Mimi Ibrahim 

‘The posh areas get cleared’: bin strikes illustrate Birmingham’s wealth gap

People in poorer areas feel frustrated rubbish piles up during strikes, while wealthy households pay for removal
  
  

Resident Peter Thomas with overflowing rubbish piled up outside his flat.
Peter Thomas, who lives in the inner- city district of Ladywood, says ‘posh’ areas are getting cleared while his neighbourhood is ‘just left’. Photograph: Christopher Thomond/The Guardian

“It’s very frustrating that the posh areas get cleared and we’re just left, very frustrating but we expect it,” said Peter Thomas, outside his home in Ladywood, against a backdrop of overflowing bins.

Across neighbouring postcodes in Birmingham, the gap between wealthy and deprived parts of the city has been noticeable for residents ever since the bin strikes began last month.

In the innercity district of Ladywood, local people felt frustrated at the lack of action taken over uncollected bins.

Thomas’s neighbour, Gloria Charles, 70, who has lived in her home for over 30 years, felt the uncollected rubbish was a source of embarrassment. The area had missed out on the clear-up operations.

“We do take pride in our little road, we try to keep it as clean as possible. The way it is now, do you invite anybody down here? I don’t want anybody to come and see me. Not with a place like this. It’s embarrassing,” she said. “I’ve been everywhere, just to see if anybody’s been collected around this area and nobody has been collected so I don’t know why we have been targeted for non-collection.”

Students living near Edgbaston reservoir said a lack of wheelie bins made the situation worse, despite having had a recent bin collection. Some of those who do have access to wheelie bins have added padlocks in the hope of deterring neighbours from using their bins.

Daniel Struczynski, a chef and culinary arts management student, said: “It’s awful because at the end of the day when we want to put rubbish out we have to put it on the streets and within like 12 hours the bags are all opened, the rubbish is all over the floor.”

He added that it made it a prime target for rodents. “You see rats throughout the night going through them and then crows throughout the day and sometimes even foxes walking around the road.”

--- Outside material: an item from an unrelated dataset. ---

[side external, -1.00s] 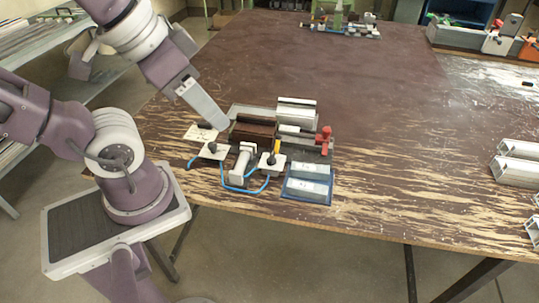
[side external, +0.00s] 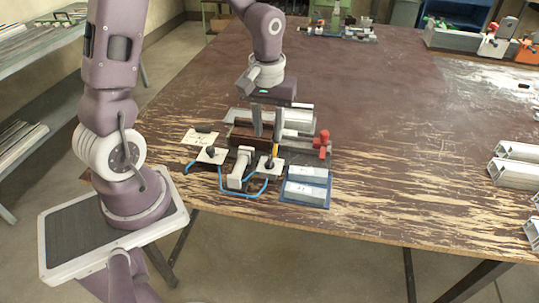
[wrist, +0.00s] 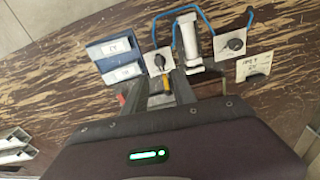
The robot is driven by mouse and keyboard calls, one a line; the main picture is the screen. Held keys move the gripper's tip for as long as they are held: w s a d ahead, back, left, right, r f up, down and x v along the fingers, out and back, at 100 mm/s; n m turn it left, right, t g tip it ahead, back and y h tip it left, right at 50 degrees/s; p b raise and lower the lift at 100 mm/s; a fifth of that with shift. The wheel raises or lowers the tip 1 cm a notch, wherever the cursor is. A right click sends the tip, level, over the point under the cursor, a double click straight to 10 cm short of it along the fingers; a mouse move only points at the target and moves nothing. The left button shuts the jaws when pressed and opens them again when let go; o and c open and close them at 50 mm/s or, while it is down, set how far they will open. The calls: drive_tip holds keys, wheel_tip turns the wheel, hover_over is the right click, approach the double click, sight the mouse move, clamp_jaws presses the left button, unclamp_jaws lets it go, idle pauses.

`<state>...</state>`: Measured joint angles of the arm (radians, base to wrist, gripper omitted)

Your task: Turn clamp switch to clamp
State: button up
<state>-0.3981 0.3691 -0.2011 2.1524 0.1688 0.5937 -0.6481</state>
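Two white plates with black knobs stand near the front of the fixture: a right knob plate (side external: 269,163) and a left knob plate (side external: 211,154). I cannot tell which is the clamp switch or read its setting. In the wrist view, they are the near knob plate (wrist: 159,62) and the far knob plate (wrist: 234,44). My gripper (side external: 267,137) points down with its two fingers apart and empty, behind and above the right knob plate. In the wrist view, my gripper (wrist: 158,80) is close to the near knob plate. A yellow part (side external: 276,150) is by the fingertips.
A grey cylinder (side external: 240,168) with blue hoses stands between the plates. A blue tray (side external: 305,186) with light blocks, a red clamp handle (side external: 321,140) and silver profiles (side external: 297,118) are close by. A labelled card (side external: 200,137) lies left. The table's right middle is clear.

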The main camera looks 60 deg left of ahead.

Duha Aljuhani, 29, an international student living in student accommodation, said she felt the situation was dire due to not knowing when the bins in the communal waste areas at her accommodation would get collected. “It’s been really challenging especially with getting rid of the rubbish, and with the timings and it keeps getting worse and worse,” she said.

Meanwhile in the affluent, leafy parts of Edgbaston, Jamie Cotton, 33, an estate agent who was waiting to do a house viewing, said he had noticed the difference over the past month. The area was largely unaffected compared with others, he said. “Edgbaston notably hasn’t been hit as hard as some other areas shall we say. Went through Selly Oak yesterday, the student territory, and it was noticeably grim.”

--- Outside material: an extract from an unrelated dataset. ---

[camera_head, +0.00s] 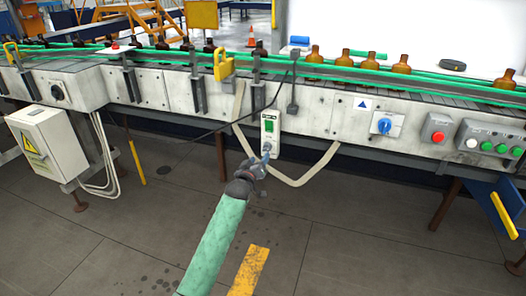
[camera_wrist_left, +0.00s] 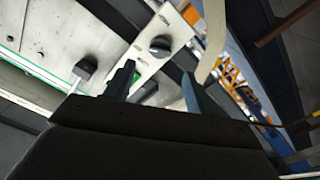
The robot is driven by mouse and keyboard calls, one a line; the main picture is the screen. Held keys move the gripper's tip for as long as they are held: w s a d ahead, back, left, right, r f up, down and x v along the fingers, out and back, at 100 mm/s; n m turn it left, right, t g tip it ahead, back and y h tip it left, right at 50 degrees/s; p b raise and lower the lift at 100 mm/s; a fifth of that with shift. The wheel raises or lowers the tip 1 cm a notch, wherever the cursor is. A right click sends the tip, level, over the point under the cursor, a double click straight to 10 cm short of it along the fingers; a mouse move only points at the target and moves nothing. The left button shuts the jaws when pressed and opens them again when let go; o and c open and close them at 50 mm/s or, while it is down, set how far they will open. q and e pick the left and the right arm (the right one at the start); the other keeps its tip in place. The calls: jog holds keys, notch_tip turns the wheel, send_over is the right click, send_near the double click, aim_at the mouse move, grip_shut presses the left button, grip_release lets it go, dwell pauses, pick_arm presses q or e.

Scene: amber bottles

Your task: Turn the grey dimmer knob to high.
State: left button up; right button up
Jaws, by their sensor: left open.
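A grey dimmer knob (camera_head: 267,147) sits at the lower end of a small pale control box (camera_head: 270,122) on the conveyor's front. In the left wrist view it is a dark round knob (camera_wrist_left: 160,45) on a pale plate with small marks around it. My left gripper (camera_head: 264,158) is right at the lower end of the box, in front of the knob and partly covering it. In the left wrist view its two fingers (camera_wrist_left: 158,73) are apart, with nothing between them; the knob appears just beyond the tips. I cannot tell whether they touch it. My right gripper is not in view.
A green switch (camera_head: 270,126) is above the knob on the box. A pale hose (camera_head: 310,174) loops below it, and a dark cable with a plug (camera_head: 293,95) hangs beside it. A blue knob (camera_head: 384,126) and several push buttons are on the right. Amber bottles (camera_head: 401,65) stand on the conveyor.

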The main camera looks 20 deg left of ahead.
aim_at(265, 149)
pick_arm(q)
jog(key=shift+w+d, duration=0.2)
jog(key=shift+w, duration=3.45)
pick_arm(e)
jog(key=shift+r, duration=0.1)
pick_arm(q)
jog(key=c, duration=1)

Stephanie Ward, 77, who is retired, said the situation had been manageable as she had been able to move rubbish into her family’s rubbish collection in Sandwell and had a bin collection recently.

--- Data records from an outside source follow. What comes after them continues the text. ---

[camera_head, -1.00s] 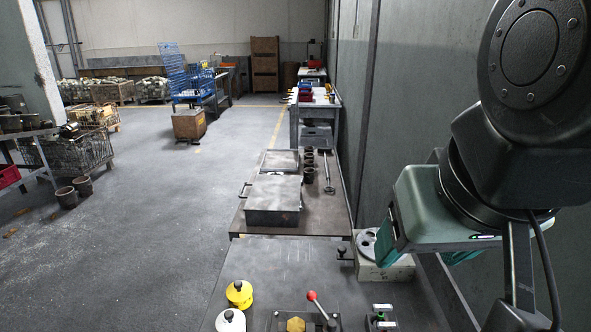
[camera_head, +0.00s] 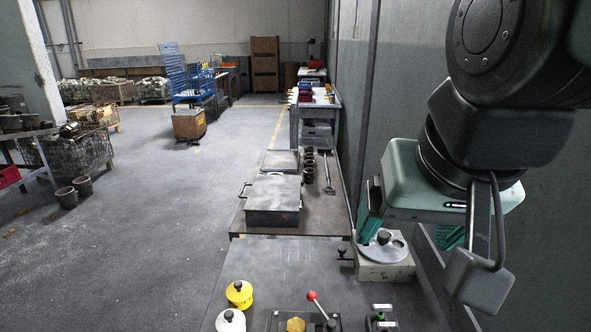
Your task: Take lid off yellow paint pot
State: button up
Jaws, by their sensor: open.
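The yellow paint pot (camera_head: 239,295) stands upright near the front left of the near bench. Its yellow lid (camera_head: 238,287) has a black knob on top and sits on the pot. My gripper (camera_head: 410,233) is open, at the right above a pale block with a round disc. It is well to the right of the yellow pot and apart from it. One teal finger shows at its left, and part of the other shows at its right. Nothing shows held between them.
A white pot (camera_head: 230,321) with a black knob stands in front of the yellow one. A red-knobbed lever (camera_head: 313,297) and a small fixture (camera_head: 381,318) stand to its right. The knobbed disc (camera_head: 383,250) lies on the pale block. A metal box (camera_head: 272,200) stands behind. The wall is close on the right.

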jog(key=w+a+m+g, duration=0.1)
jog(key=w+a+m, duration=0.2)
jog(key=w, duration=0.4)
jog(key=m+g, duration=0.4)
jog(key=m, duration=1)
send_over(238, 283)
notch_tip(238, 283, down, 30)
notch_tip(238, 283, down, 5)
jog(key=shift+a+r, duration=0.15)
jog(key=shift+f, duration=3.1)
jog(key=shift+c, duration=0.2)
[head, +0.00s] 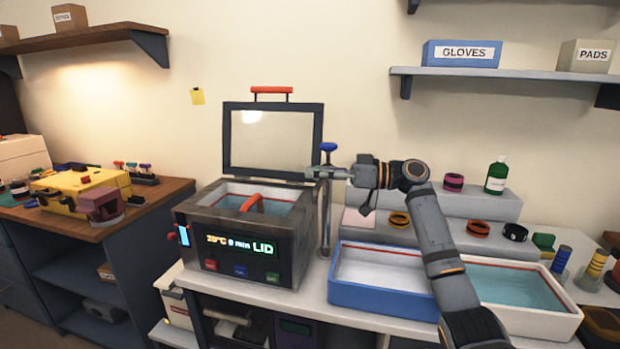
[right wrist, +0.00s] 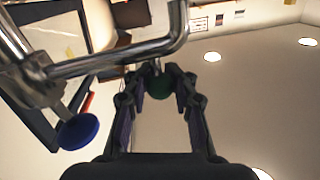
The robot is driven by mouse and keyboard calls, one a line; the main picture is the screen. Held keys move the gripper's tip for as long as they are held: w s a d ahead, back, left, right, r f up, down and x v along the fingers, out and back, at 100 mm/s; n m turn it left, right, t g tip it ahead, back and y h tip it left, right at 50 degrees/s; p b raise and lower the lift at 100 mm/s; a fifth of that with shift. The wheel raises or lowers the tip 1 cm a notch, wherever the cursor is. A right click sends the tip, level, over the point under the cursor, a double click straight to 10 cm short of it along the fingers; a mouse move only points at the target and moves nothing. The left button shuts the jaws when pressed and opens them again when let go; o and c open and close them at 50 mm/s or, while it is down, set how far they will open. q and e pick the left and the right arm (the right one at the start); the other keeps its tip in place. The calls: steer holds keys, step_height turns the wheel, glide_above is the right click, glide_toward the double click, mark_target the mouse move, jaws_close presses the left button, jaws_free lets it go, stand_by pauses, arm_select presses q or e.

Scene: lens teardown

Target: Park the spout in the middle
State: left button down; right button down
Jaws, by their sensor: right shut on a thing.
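The tap stands between the heated bath and the basins, with a metal column (head: 326,220) and a blue lever (head: 328,147) on top. In the right wrist view the metal spout (right wrist: 110,62) runs across the picture from the tap body and bends at its end; the blue lever (right wrist: 78,131) shows at left. My right gripper (head: 338,173) is at the top of the tap. In the right wrist view its fingers (right wrist: 160,88) close around a green round knob (right wrist: 160,84) at the spout. In the head view the gripper hides most of the spout. My left gripper is out of view.
The bath (head: 245,240) stands left of the tap with its lid (head: 272,140) up and a red handle (head: 252,203) inside. Right of the tap are a blue-walled basin (head: 375,296) and a white basin (head: 540,322) holding water. Lens rings and a green bottle (head: 496,175) stand on steps behind.

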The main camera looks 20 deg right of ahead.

“We probably haven’t by any means had such a bad time as a lot of people in the city and we also have wheelie bins, which not everybody does, which I think makes quite a big difference. The service has always been quite good actually, believe it or not in the past as well.”

In addition, Radhakrishna Pillai, 64, a retired professor who lives in Edgbaston, said the area seemed well-looked after. “Fortunately for us since we have an estate agent that looks at the estate, they were good enough to come and remove the garbage after it started accumulating,” he said.

Rachel Adams, a senior research fellow at the Health Services Management Centre at the University of Birmingham, pointed to a range of factors that have potentially influenced these differences, including proximity to alternative disposal sites, access to transportation, and population density.

Norman Yousaf, the director of a waste disposal company, Monster Clearance, said he had experienced an influx of work, but that the upcoming bank holiday weekend would cause delays.

He said the differences in the buildup of rubbish across the city were more evident in more deprived areas, and that costs were a big factor.

“They call in, they say £30 for a bin, I’ve got three bins here for goodness sake, that’s 90 quid, plus I’ve got 10 bin bags, that’s another 30 quid, so that’s what, £120? I can’t afford that … but in the affluent areas, people are just accepting the quote, [they] just want it gone.”

He added: “I think the financial hit is wholly unfair to the end user because they’ve paid the council tax for the municipal waste to be collected. And it’s financially very unfair to all customers who have paid for a service they haven’t rendered.”